Jésus est le seul chemin
Il y en a malheureusement pour qui cela ne suffit pas. Ils sont à la recherche de nouvelles révélations, de signes du ciel, de paroles mystérieuses, de contacts directs ; ils voudraient davantage que Jésus, plus que les évangiles, plus que l’église, plus que les mystères qui nous entraînent toujours plus loin quand on les médite et qu’on essaye de les vivre. Ils voudraient être comme des anges qui contemplent la face de Dieu, alors que pour nous c’est plus tard et que même les anges ne saisissent pas complètement la splendeur de Dieu.
Mais réfléchissons : qu’est-ce que le Père pourrait nous envoyer de mieux que son Fils incarné ? Au lieu de prendre avec confiance le chemin ouvert par Jésus, certains préfèrent attendre des miracles, ils cherchent des raccourcis qui leur éviteraient de faire la route. Or il s’agit de fausses pistes : le véritable raccourci, c’est tout droit à la suite de Jésus.
Jésus est Dieu
La lettre aux Hébreux que je citais en commençant poursuit : « Reflet resplendissant de la gloire du Père, expression parfaite de son être, ce Fils, qui porte toutes choses par sa parole puissante, après avoir accompli la purification des péchés, s’est assis à la droite de la Majesté divine au plus haut des cieux ; et il est placé bien au-dessus des anges, car il possède par héritage un nom bien plus grand que les leurs. En effet, Dieu n’a jamais dit à un ange : ‘Tu es mon Fils, aujourd’hui je t’ai engendré’. Ou bien encore : ‘Je serai pour lui un père, il sera pour moi un fils’. » He 1, 3-5. Jésus est remonté vers le Père qui l’a ressuscité, reprenant la place qu’il avait quittée pour nous retrouver, tout en restant de notre race.

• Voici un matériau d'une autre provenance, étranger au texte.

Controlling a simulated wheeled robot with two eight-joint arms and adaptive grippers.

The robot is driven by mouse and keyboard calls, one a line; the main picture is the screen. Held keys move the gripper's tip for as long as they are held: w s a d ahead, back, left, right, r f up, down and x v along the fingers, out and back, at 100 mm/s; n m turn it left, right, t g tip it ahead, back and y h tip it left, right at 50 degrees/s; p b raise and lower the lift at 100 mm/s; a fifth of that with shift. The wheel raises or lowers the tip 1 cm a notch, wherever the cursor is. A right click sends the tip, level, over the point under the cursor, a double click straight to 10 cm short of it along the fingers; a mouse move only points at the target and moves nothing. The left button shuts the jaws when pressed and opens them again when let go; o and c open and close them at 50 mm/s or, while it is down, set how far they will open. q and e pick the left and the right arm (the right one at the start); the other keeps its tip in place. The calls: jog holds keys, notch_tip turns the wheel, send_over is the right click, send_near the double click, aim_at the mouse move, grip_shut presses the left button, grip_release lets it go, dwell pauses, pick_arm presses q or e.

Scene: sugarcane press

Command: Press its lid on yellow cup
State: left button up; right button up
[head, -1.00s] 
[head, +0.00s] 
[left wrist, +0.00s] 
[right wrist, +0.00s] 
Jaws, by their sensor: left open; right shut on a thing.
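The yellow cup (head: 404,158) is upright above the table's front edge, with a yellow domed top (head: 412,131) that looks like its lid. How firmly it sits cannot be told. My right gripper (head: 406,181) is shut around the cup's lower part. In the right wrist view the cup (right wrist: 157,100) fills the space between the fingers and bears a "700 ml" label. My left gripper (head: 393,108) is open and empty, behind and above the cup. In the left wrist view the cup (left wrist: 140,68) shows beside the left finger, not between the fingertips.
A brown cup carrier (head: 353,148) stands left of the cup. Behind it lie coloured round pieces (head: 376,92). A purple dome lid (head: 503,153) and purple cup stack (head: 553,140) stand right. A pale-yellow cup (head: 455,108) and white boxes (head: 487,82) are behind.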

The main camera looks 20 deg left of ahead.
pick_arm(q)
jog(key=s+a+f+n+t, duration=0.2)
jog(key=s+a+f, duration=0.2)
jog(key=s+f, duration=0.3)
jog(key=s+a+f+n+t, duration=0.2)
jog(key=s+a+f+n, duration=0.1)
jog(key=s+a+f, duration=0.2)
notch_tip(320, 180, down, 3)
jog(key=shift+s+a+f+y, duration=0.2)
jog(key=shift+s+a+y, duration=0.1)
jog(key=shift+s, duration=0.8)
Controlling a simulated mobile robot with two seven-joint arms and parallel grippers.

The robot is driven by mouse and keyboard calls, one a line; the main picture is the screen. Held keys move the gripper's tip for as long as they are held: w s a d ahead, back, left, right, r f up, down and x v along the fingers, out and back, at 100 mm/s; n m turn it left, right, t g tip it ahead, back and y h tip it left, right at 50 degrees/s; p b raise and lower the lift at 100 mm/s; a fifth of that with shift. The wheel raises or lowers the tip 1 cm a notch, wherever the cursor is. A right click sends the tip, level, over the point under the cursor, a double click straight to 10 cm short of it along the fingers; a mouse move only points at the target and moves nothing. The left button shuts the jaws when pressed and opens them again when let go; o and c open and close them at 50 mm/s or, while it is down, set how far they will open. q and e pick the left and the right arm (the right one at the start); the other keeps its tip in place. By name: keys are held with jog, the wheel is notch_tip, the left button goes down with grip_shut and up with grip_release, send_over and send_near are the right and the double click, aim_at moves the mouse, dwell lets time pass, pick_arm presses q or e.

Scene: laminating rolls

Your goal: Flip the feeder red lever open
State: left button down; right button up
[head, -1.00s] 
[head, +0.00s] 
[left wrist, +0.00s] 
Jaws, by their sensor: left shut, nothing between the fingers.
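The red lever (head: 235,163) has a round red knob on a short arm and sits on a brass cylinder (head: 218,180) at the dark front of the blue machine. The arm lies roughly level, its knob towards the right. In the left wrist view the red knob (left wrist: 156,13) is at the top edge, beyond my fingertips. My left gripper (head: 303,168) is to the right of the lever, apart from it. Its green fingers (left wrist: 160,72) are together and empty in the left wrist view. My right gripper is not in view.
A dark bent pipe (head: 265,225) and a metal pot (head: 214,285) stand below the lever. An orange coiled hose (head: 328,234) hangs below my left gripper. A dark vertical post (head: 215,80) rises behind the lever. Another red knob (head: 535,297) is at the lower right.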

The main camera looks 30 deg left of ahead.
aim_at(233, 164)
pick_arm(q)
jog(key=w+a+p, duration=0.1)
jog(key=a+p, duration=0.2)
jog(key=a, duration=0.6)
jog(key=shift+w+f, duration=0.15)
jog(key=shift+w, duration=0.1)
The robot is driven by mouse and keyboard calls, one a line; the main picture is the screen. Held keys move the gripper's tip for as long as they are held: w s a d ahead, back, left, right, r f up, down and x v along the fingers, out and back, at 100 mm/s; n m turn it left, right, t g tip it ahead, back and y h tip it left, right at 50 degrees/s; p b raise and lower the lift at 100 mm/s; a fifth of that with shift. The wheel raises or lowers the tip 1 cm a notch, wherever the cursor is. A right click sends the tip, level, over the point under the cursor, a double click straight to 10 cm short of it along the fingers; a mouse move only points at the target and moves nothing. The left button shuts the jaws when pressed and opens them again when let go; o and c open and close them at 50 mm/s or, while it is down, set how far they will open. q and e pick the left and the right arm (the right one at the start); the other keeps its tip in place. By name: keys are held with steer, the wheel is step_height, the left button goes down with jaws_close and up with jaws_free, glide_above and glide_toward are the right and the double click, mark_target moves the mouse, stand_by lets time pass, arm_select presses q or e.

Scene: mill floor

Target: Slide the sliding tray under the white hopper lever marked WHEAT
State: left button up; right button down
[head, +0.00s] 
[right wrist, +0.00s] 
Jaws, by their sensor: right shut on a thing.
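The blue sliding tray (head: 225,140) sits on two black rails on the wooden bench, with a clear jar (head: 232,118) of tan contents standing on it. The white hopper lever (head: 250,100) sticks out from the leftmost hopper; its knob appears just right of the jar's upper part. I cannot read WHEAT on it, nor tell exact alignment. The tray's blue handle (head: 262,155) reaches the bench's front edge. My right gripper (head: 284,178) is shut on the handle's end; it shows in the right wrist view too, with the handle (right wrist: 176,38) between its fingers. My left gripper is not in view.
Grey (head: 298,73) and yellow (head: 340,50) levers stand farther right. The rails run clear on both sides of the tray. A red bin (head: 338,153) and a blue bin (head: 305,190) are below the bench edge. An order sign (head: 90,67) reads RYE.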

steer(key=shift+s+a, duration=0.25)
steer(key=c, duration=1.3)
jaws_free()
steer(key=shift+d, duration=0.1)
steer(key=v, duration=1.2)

Dieu reste caché cependant, inaccessible à notre emprise, au-delà de tout ce que nous connaissons et que nous imaginons. Déjà que le moindre de nos proches nous surprend par son altérité qui nous déconcerte, il ne faut pas rêver mettre la main sur Dieu, malgré l’Incarnation. Allons même jusqu’à nous méfier de nos idées et de nos rêves à son sujet.